Their most common response? “Get better at influencing.”
Here are a few overall influencing tips from Michael Zigarelli–author, professor, and consultant–along with my own 2 cents:
1. Be a person others want to follow.
Yeah, yeah, yeah…we know this. Lead by example, character before competence, walk the talk, have integrity…The sayings and the concept are basic and ancient. But don’t blow by this too quickly. You will have more influence – regardless of the techniques and the words you use – when people know you are the real deal.
If you think you have this covered, do a quick and honest gut-check:
- Would your colleagues say you’re good at what you do?
- Would the people who work with you say you genuinely care about them?
- Can people count on you to follow through on your commitments?
And how are you doing in the following areas?
- Do you say things about others that you would not say to them directly?
- When was the last time you genuinely apologized for a mistake or offense?
- Do you energize and inspire people or suck the life out of them?
- Do people admire you, fear you, tolerate you, or dismiss you?
2. Serve others’ needs.
Many of us have heard the saying, “People don’t care how much you know until they know how much you care.” And few things say you care more than meeting a need they have.
Offer a ride to the airport.

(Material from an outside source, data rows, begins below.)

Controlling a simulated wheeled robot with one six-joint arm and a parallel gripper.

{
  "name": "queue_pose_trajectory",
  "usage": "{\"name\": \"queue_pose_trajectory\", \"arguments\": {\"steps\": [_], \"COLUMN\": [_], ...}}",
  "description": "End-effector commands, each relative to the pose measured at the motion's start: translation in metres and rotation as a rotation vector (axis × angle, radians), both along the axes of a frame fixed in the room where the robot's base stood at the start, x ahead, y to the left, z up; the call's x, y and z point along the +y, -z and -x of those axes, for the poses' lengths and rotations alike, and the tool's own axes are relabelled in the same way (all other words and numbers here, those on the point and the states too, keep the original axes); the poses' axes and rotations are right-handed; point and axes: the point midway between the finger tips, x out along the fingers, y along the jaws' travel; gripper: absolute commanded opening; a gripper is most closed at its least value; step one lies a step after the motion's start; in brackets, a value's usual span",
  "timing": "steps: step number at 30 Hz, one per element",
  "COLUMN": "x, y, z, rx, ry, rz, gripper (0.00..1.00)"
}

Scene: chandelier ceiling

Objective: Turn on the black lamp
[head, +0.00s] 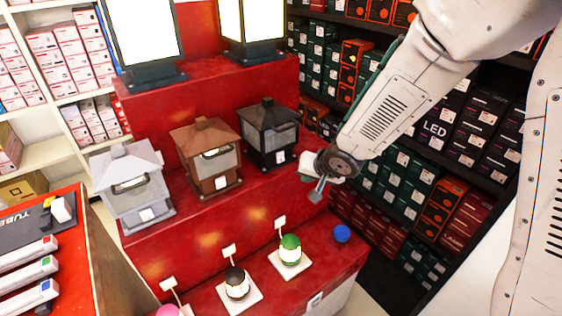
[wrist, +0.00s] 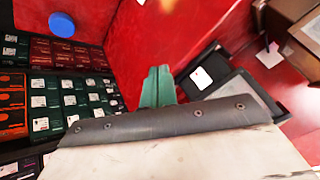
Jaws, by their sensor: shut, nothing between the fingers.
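The black lamp (head: 270,135) is a lantern with a pitched roof, pale panes and a white tag. It stands upright at the right end of the red middle shelf (head: 225,205) in the head view. What looks like its dark base and pane (wrist: 245,92) shows right of centre in the wrist view. My gripper (head: 318,191) is right of the lamp and lower in the head view, apart from it. Its fingers (wrist: 158,86) are together and empty in the wrist view. The lamp's switch cannot be made out.
A brown lamp (head: 208,157) and a grey lamp (head: 130,188) stand left of the black lamp. Small lamps, one green-topped (head: 290,250) and one black-topped (head: 237,284), stand on the lower shelf, with a blue knob (head: 342,233) nearby. Boxed shelves (head: 425,170) are close at the right.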

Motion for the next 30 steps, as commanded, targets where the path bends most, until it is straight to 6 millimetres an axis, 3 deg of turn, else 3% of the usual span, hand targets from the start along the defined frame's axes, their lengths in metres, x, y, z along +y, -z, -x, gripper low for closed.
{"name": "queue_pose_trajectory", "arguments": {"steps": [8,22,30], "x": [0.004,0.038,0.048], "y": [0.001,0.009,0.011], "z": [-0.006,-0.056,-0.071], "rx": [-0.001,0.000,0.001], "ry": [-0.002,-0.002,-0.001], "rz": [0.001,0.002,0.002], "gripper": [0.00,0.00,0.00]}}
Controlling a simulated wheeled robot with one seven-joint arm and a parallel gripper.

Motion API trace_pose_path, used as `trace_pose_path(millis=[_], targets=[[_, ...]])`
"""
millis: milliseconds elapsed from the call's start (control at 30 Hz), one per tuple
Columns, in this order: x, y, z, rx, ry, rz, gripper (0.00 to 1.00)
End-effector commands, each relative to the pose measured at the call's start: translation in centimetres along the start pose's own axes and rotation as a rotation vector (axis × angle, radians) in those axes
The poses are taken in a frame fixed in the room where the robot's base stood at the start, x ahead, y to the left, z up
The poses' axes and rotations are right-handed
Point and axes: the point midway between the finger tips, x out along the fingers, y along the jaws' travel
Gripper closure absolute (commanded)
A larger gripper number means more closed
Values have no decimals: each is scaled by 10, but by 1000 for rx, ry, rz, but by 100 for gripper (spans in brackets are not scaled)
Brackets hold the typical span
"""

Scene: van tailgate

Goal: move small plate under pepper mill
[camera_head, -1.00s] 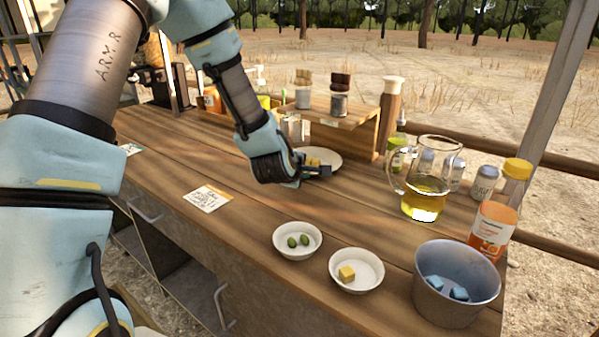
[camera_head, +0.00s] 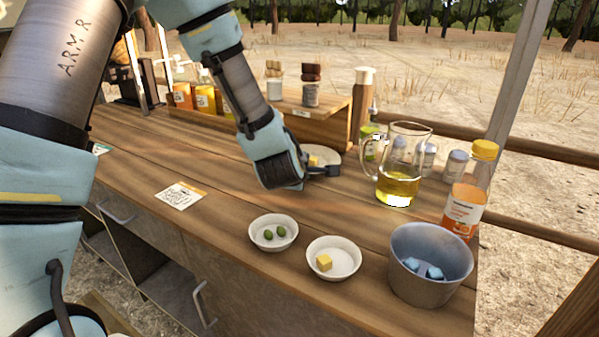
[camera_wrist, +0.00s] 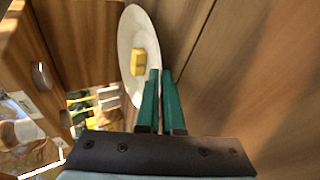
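The small plate (camera_head: 331,151), white with a yellow cube (camera_head: 313,160) on it, is in front of the wooden riser, partly hidden by my gripper (camera_head: 326,171). In the wrist view the plate (camera_wrist: 126,40) shows beside my teal fingers (camera_wrist: 160,73), with its right rim between their tips. The fingers are nearly together, shut on that rim. I cannot tell whether the plate is clear of the counter. What looks like the pepper mill (camera_head: 311,90), with a dark brown top and dark contents, stands on the riser behind the plate.
The riser (camera_head: 327,120) also carries a pale-filled mill (camera_head: 274,90). A glass jug (camera_head: 400,175) with yellow liquid stands close right of the plate. Two white bowls (camera_head: 258,243) (camera_head: 347,266) and a metal pot (camera_head: 428,288) are in front.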

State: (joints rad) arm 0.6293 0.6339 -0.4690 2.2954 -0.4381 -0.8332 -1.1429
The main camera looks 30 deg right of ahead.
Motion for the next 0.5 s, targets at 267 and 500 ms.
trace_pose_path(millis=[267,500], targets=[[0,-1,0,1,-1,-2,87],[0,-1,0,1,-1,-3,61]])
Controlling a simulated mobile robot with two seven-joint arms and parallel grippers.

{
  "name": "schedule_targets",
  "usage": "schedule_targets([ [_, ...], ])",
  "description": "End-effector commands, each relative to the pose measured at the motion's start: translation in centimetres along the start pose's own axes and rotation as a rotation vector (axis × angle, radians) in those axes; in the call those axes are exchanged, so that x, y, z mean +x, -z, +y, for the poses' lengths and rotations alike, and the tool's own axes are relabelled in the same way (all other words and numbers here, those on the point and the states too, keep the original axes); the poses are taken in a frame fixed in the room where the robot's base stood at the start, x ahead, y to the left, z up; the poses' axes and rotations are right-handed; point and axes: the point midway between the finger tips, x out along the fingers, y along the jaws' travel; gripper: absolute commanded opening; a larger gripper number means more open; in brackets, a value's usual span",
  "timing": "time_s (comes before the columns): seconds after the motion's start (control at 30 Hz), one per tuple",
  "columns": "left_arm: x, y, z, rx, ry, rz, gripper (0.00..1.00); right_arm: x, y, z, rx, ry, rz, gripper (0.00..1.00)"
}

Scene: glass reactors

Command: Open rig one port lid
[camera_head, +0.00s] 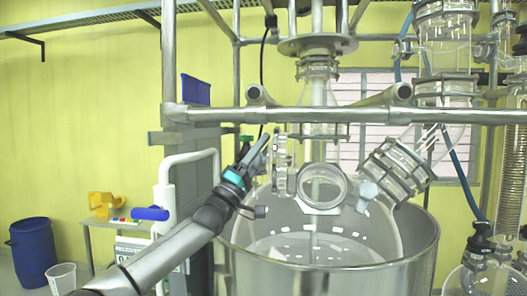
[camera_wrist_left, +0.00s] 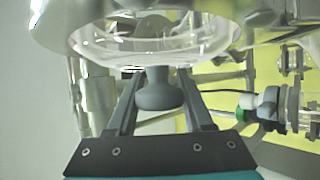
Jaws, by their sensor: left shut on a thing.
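The glass reactor vessel (camera_head: 385,225) sits in a steel jacket in the head view. Its round port (camera_head: 322,187) faces me and looks uncovered. A clear glass lid (camera_head: 280,165) stands raised, nearly edge-on, at the port's left side. My left gripper (camera_head: 260,152) is just left of this lid. In the left wrist view, the left gripper (camera_wrist_left: 159,80) is shut on a grey knob (camera_wrist_left: 158,94) between its fingers. The round glass lid (camera_wrist_left: 155,35) fills the top of that view, just beyond the knob. My right gripper is in neither view.
A steel rail (camera_head: 340,115) crosses above the port. A clamped glass joint (camera_head: 398,170) stands right of it. The steel jacket's rim (camera_head: 405,262) curves below. A blue barrel (camera_head: 33,252) and a table with a yellow object (camera_head: 105,204) stand far left.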

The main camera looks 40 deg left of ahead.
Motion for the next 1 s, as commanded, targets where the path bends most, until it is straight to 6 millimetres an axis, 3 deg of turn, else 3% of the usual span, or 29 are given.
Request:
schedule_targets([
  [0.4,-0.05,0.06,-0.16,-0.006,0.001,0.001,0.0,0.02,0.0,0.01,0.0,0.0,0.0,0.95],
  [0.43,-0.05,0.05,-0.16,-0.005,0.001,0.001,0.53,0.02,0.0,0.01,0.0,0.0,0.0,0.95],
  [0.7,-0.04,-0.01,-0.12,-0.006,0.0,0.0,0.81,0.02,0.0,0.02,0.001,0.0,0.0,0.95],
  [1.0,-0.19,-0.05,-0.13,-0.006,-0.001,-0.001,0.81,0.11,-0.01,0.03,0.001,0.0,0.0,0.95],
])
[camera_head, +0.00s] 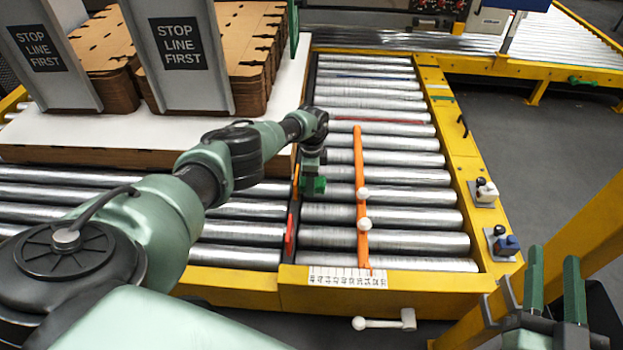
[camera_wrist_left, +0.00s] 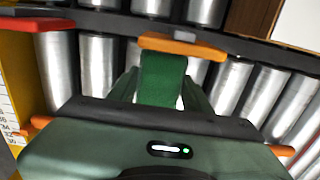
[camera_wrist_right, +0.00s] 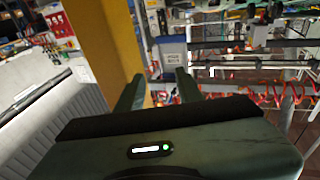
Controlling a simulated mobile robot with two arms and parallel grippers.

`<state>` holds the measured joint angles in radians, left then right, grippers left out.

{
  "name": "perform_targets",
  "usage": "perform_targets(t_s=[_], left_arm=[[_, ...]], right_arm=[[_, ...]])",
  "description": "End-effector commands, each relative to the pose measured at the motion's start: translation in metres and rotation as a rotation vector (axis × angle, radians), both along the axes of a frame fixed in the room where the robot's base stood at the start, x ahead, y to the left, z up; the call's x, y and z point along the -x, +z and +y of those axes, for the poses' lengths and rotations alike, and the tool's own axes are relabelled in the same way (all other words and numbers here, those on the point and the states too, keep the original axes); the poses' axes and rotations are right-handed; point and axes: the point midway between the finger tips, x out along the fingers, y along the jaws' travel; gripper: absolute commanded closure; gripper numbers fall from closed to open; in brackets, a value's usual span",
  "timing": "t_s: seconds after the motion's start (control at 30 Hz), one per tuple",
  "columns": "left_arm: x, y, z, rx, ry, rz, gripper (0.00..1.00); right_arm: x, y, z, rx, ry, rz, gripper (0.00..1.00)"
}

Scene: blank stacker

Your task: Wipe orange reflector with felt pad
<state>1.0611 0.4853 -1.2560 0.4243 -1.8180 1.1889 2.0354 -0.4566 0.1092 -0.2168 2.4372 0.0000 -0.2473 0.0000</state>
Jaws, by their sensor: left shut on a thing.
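My left gripper (camera_head: 313,185) is low over the rollers and shut on the green felt pad (camera_wrist_left: 162,78), which sticks out between its fingers. The orange reflector (camera_wrist_left: 182,46) is a short bar on the dark rail. In the left wrist view the pad's far end meets the reflector and seems to touch it. In the head view only a sliver of the reflector (camera_head: 296,178) shows left of the gripper. My right gripper (camera_head: 555,284) is open and empty at the lower right, away from the rollers. Its spread fingers also show in the right wrist view (camera_wrist_right: 158,92).
A long orange bar (camera_head: 361,190) with white knobs crosses the rollers right of my left gripper. A red piece (camera_head: 290,232) sits nearer on the rail. Stacked cardboard blanks (camera_head: 245,50) and grey "STOP LINE FIRST" panels (camera_head: 180,55) stand at the back left.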

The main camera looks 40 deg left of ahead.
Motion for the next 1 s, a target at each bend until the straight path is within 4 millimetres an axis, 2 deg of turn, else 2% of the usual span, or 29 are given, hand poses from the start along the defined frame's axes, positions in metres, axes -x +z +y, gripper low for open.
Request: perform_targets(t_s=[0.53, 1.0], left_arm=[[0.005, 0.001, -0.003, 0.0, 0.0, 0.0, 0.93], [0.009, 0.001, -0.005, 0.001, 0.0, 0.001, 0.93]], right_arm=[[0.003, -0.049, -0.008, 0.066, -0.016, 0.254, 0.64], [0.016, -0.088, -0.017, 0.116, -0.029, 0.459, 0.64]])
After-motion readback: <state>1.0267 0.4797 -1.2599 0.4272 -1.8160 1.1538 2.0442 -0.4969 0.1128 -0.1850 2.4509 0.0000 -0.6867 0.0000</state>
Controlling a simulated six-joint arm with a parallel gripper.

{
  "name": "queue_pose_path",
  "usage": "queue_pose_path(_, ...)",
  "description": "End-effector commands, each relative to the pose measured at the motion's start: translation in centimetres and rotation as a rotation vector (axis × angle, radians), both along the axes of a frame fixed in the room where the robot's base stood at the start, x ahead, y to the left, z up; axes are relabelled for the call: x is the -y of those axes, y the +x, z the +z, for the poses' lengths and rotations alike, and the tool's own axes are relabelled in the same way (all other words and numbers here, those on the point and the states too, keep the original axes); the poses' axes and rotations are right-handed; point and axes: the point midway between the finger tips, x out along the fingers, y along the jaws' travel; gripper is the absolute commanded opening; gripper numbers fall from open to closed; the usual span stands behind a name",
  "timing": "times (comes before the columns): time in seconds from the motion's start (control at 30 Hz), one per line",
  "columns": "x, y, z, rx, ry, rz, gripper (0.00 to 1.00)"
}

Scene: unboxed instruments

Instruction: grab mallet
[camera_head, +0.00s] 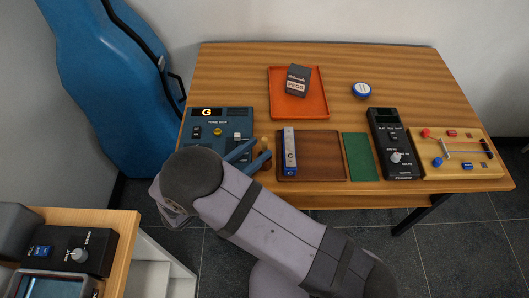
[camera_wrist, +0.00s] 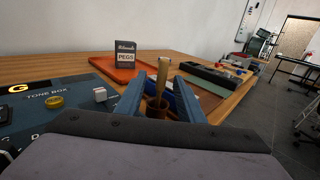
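The mallet (camera_wrist: 163,71) appears to be the upright light-wood piece, with a darker brown round part (camera_wrist: 156,107) below it. In the head view a small tan piece of the mallet (camera_head: 264,142) shows by the fingertips, left of the brown board. My gripper (camera_head: 261,149) has blue fingers at the table's front edge, right of the tone box. In the wrist view my gripper (camera_wrist: 160,77) is open, one finger on each side of the mallet with gaps visible. Whether the mallet stands in a holder is unclear; its lower end is hidden.
The blue tone box (camera_head: 198,112) is just left. The table's back left is clear.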

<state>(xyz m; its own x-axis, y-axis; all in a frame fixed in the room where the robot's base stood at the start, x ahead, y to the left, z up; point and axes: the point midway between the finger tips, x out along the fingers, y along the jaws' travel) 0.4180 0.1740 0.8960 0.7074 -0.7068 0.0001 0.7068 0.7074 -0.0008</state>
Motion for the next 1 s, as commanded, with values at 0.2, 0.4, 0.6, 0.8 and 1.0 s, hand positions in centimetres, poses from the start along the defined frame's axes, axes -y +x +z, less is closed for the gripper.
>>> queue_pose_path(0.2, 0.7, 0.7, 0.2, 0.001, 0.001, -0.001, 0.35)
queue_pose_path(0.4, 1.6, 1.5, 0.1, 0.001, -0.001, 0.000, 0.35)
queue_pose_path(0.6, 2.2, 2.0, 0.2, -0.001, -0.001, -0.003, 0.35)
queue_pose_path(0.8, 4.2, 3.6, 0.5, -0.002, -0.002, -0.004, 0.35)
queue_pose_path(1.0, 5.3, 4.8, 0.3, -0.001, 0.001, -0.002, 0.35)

Ask if there’s anything you can do to help prepare for a presentation or meeting. Offer to make an important introduction. Volunteer a recommendation for a doctor or dry cleaner to someone new to town. People greatly appreciate these gestures, and they help build connections and influencing opportunities.
3. Use a metaphor.
If a picture paints a thousand words, why not use a word picture or metaphor to help someone see an idea, perspective, or proposal in a new light?
In a coaching session recently with a senior leader, we were discussing how critical and helpful it is for this executive to stay focused on a few key interpersonal reminders in order to have the influence he wants to have. He wrote bullets on a post-it note that he reviews prior to each important meeting. And he came up with this helpful metaphor:
“It’s like driving on a race track. If I am not focused on where I want to go [i.e., relating and influencing more effectively], I will look at the wrecks around me and wind up getting off track.”
Is there a situation you currently face where you can demonstrate you are a person who is worth following? Is there an opportunity to meet a need or use a metaphor to strengthen your influence?